Sunday 18Sep11. With a big day of driving facing us we were off early, leaving Ballachulish before 0900 and driving initially toward Glasgow, 90 miles distant.
Initially the road wound along valleys with the mountain peaks swathed in mist or along treeless plateaus where the road sides are marked by snow poles. But before long we were down to near sea level as the waters at the head of Loch Lomond appeared on our left, on a sparkling sunny morning.
With our arrival at Tarbet, an ancient settlement which was named from the Gaelic word which means “place of portage”, ie where boats can be dragged or carried overland between waterways, we took a break and the opportunity to take a closer look at the waterway we’d been driving along.
From the ninth to the thirteenth centuries Vikings made frequent and savage raids along the west coast of Scotland. In 1263 The King of Norway despatched 60 ships for Loch Long. On arrival at Arrochar opposite Tarbet they laboriously dragged their vessels overland to Loch Lomond and then pillaged this whole area on an industrial scale.
Strangely enough, on our arrival at the car park I could see a kayaker dragging a sit-on-top kayak over the Bonnie Banks of short and wet grass to the water’s edge, unknowingly re-enacting, on a small scale, the Vikings’ mighty feat.
But we still had a very long way to go and planned to visit the Burrell Collection on the way. Given the choice, Mary opted to continue to drive rather than attempt navigation into central Glasgow (we’re using the iPad, paper maps and a hand held GPS rather than a dedicated Tom-Tom type device).
As things turned out, we went well but it sure is a maze in there, especially, as in our case, there were several forced deviations due to road works, houses falling down or whatever.
To our surprise entrance to the Burrell Collection was free and so was car parking, perhaps a reflection on the reputation of the Scot never to spend a penny unless absolutely necessary.
While there were many extraordinary works in the collection, a series of small (say about 15-20cm high) pictures painted on glass and each displayed with a strongly illuminated background caught my attention.
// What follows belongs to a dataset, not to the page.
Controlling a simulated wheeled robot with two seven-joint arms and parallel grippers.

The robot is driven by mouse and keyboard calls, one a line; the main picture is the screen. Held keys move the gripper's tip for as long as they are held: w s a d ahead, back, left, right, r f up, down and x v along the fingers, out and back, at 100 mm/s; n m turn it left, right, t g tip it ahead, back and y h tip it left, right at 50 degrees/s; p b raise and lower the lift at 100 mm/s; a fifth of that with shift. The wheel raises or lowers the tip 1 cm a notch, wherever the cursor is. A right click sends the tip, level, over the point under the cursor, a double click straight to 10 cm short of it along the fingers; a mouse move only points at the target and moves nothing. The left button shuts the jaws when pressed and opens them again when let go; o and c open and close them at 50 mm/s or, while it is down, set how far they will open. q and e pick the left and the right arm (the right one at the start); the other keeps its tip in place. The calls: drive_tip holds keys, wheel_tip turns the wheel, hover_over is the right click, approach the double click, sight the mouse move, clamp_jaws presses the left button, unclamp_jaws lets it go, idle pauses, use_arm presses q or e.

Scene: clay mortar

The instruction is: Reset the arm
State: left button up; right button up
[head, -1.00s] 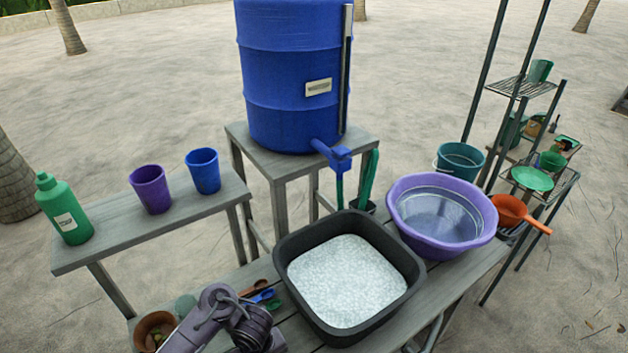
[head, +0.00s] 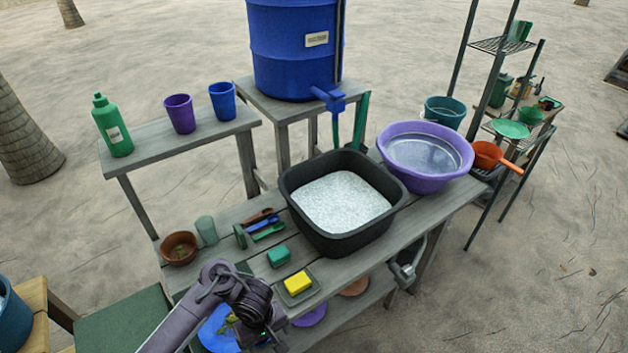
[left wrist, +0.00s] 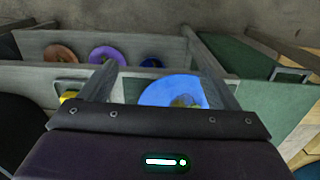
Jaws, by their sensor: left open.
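The left wrist view shows the dark gripper body across the bottom, with nothing held. Beyond it are the bench's lower shelf and a blue round item (left wrist: 172,92). My right gripper is in neither view.
A green board (head: 125,320) is at bottom left. A rack (head: 497,80) stands right.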

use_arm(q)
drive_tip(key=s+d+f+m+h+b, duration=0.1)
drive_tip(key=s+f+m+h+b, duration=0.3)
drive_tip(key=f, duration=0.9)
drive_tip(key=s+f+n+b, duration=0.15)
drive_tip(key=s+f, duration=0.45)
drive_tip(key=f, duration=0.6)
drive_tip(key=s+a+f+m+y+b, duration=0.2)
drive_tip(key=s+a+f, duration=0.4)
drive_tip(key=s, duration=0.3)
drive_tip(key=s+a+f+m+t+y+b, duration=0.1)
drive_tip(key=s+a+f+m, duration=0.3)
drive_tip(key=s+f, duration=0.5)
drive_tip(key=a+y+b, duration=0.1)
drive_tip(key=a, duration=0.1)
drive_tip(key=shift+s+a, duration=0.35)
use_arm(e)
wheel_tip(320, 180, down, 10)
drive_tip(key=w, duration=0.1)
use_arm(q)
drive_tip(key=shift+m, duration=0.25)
All of these works were several hundred years old and photography was allowed, so here are two which I particularly liked.
Below is the official explanation for what is going on in the second pic, directly above.
The collection was so good that we decided to buy our lunch in the cafeteria, partly in an attempt to donate to the cause and assuage our guilt at getting it all for nothing. This done, we were on the road again, with Mary now navigating, remarking that anything was better than trying to drive a six speed manual transmission car through Glasgow’s narrow and winding streets. That’s right, we’re still in Glasgow, and have to get out.
Knowledge of the direction in which you’re travelling and the direction which the map says you need to travel is very useful and soon, with a couple of minor U-turn incidents and no harsh words, spoken aloud at least, we’d left Glasgow behind and were on track for joining the M74, heading SE.
Leaving the M74 for Selkirk put us on a narrow tree-lined and wet winding road (again!). But we made good time, including 32 miles to Selkirk in 50 minutes (remember, I was at the wheel). During this journey we saw a red squirrel, immediately after a sign “RED SQUIRRELS!”. Unfortunately it was prone and in the middle of the road and did not flinch as we approached. I suspect the worst.
Bang on five, cheese and bikkies time, we entered the beautiful village of Corbridge, where we’d reserved, by email the night before from Ballachulish, a room at The Hayes. This found without much difficulty, we let ourselves into the house and room (owners out, but envelope with key and instructions thoughtfully left in the porch).
This is the first B&B I can recall staying in with one of those chair lift things (you know, like in the movie “Psycho”, where the woman’s head fell off when the seat reached the bottom) on the stairs. For a few seconds I was tempted to try it out as a means of getting Mary’s luggage up to our first floor room but the need to transfer the luggage manually at each of the two corners on the stairs killed the idea. Not to mention Mary’s embarrassment if the owners returned in the middle of the operation.
A glass of settling-in red later we were off on foot to seek sustenance from The Angel or the Black Bull, or whatever local pub attracted our custom.
And the Black Bull it was, where we ate and were served very well, including two pints of Guinness for me and a large red for Mary, for £28, less than $45 Aust.
Tomorrow should be an interesting day with visits planned to my birthplace, here in Corbridge, and also to Hadrian’s Wall, nearby.